Checkboxes may be switched independently of each other, while radio buttons are part of a group where only one may be active at a time.
Suppose you open a new application and see something like this:
Try clicking on these radio buttons. You should find that this “application” can walk, and it can chew gum, but not both at the same time.
What if you later upgrade to version 2.0 of the same application, and see this:
Try clicking on these checkboxes. You should find that the “application” can now walk while chewing gum.
Did you see square checkboxes and round radio buttons? This user interface convention is common across many different platforms. It is worth learning to recognise it.
Sometimes a checkbox has to display the state of a group of items, some “off” and some “on”. While checkboxes may have a common shape, this is not consistent between platforms.
Clicking on an indeterminate checkbox will usually start switching it between its “on” and “off” states. You may not be able to restore it to its original state1.
Sometimes options affect each other in ways that can’t be expressed as checkboxes (all independent) or radio buttons (select one and only one). A common example of this is the Microsoft Word dialog box for changing font properties:
Checking several of these checkboxes will cause other checkboxes to uncheck.
- Strikethrough and Double strikethrough are mutually exclusive.
- Superscript and Subscript are mutually exclusive.
- Shadow and Outline may be enabled simultaneously, but both are mutually exlusive to Emboss and Engrave.

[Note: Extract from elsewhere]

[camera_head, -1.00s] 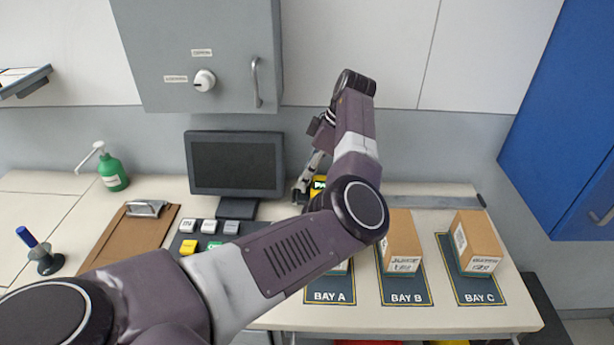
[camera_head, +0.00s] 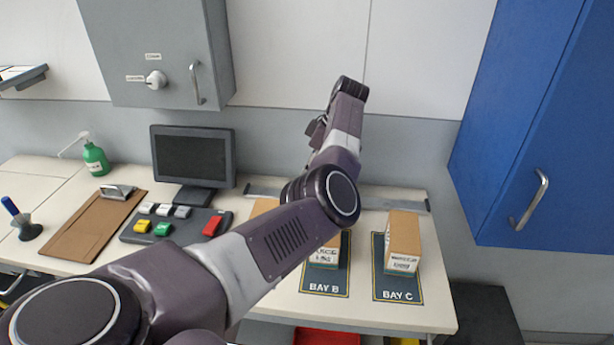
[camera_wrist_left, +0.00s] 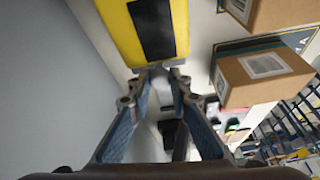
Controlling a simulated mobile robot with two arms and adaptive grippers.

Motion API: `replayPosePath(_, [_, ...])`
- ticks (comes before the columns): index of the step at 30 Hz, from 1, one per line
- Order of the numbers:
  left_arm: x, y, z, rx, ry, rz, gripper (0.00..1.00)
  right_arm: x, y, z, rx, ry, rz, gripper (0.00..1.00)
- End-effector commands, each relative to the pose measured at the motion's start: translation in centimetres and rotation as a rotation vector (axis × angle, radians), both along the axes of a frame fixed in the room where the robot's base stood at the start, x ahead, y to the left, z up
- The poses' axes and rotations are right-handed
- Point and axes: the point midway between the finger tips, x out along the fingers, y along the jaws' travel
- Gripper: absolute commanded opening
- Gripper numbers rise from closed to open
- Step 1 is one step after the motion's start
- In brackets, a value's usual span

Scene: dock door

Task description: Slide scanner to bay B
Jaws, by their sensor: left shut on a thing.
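The scanner (camera_wrist_left: 188,30), yellow with a black panel, fills the top of the left wrist view. My left gripper (camera_wrist_left: 165,70) is shut on its near edge. In the head view my own arm hides the scanner and most of the gripper, which are over the back of the bench by the grey rail (camera_head: 385,201). The bay B mat (camera_head: 325,286) lies in front of the arm, with a cardboard box (camera_head: 327,257) on it partly hidden by the arm. The bay A mat is hidden behind my arm. My right gripper is not in view.
The bay C mat (camera_head: 398,289) holds another box (camera_head: 403,240). A box (camera_head: 264,206) shows left of my arm. A monitor (camera_head: 193,158), a button panel (camera_head: 170,226) and a clipboard (camera_head: 82,226) are at left. A blue cabinet (camera_head: 530,120) hangs at right.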

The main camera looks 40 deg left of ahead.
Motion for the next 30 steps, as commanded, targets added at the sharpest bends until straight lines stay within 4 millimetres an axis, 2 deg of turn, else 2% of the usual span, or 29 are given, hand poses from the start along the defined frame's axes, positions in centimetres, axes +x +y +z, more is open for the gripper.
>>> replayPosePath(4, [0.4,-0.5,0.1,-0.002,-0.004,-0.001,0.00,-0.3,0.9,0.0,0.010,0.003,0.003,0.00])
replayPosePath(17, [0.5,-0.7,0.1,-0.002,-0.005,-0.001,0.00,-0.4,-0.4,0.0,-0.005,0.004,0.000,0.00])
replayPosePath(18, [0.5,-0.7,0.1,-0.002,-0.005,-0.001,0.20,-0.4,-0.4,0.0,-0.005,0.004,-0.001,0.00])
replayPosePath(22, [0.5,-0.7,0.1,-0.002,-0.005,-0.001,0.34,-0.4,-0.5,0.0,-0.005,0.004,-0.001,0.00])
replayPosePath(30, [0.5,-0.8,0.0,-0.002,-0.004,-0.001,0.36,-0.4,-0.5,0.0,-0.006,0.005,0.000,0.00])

- Emboss and Engrave are mutually exclusive to each other.
- Small caps and All caps are mutually exclusive.
The Strikethrough/Double strikethrough, Superscript/Subscript and Small caps/All caps options could have been implemented with radio buttons. Why weren’t they? Probably because each group would have needed a “Nothing” option. Each group of radio buttons would have also needed space to separate it from the other groups.
There is no simple way to show the dependencies within the Shadow/Outline/Emboss/Engrave options.
Radio button problems
The name was probably a bad start. I have never seen a real-world radio with buttons that look like computer “radio buttons”.
Checkboxes always do something when clicked2. Radio buttons do not always do something when clicked. If a radio button is “on”, the only way to switch it “off” is to select one of the other options.
It is possible to have multiple groups of radio buttons on a single screen. A good designer will group them clearly, but this doesn’t always happen.
Checkboxes and radio buttons have been around for decades, but have never been fully understood. When the designers of iOS created its standard set of user interface components, they left out both checkboxes and radio buttons. Checkboxes were replaced with switches. Radio buttons were replaced with segmented controls.
Switches are used quite a bit. Segmented controls do an excellent job of showing that they are a group of mutually exclusive options, but don’t allow much writing to describe those options. Instead, iOS user interface designers often use a single-column table with checkmarks to show a list of mutually exclusive options.
Why do I need to know this?
User interface conventions can tell you a great deal. Learn the conventions, and you can tell what an application does before you even use it. Checkboxes and radio buttons are just two of the conventions. They are common, yet frequently mistaken for each other, causing confusion and annoyance.
Learn to recognise them and their behaviour, and you will avoid this common source of confusion.
The people who make operating systems publish detailed guidelines for software developers. Even if you are not a developer, you may be interested to know what Apple and Microsoft think of your thought processes.
Ancient History Supplement
While most checkboxes now contain ticks, this was not always the case. Windows versions up to 3.11 put used a cross instead of a tick3. This was easier to program, but was also confusing. Did the X mean “on” or “off”? Clicking on the X made it disappear, suggesting (correctly) that blank was “off” and X was “on”.